──────── DATA SECTION ────────

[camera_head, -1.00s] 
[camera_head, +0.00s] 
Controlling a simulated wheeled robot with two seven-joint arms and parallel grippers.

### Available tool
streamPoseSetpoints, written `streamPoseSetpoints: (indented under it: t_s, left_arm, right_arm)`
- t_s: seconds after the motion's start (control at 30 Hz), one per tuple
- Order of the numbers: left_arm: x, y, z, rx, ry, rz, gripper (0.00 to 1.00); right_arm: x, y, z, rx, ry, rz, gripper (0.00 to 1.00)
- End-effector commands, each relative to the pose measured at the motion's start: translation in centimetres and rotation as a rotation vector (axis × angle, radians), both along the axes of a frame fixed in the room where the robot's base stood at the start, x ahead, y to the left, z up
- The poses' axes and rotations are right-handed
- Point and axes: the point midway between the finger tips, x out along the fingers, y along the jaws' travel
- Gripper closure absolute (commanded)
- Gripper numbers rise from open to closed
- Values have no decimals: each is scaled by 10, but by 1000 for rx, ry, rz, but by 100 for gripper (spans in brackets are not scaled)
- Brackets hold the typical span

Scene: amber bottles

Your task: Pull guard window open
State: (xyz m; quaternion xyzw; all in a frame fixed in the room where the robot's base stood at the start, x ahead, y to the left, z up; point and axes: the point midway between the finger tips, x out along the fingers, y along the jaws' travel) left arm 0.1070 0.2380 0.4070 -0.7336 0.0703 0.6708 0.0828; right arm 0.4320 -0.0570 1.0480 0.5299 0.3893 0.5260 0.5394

────────

Gather all lines where the word "robot" appears.

◆ ANSWER FOR THE TASK:
Controlling a simulated wheeled robot with two seven-joint arms and parallel grippers.
- End-effector commands, each relative to the pose measured at the motion's start: translation in centimetres and rotation as a rotation vector (axis × angle, radians), both along the axes of a frame fixed in the room where the robot's base stood at the start, x ahead, y to the left, z up
State: (xyz m; quaternion xyzw; all in a frame fixed in the room where the robot's base stood at the start, x ahead, y to the left, z up; point and axes: the point midway between the finger tips, x out along the fingers, y along the jaws' travel) left arm 0.1070 0.2380 0.4070 -0.7336 0.0703 0.6708 0.0828; right arm 0.4320 -0.0570 1.0480 0.5299 0.3893 0.5260 0.5394

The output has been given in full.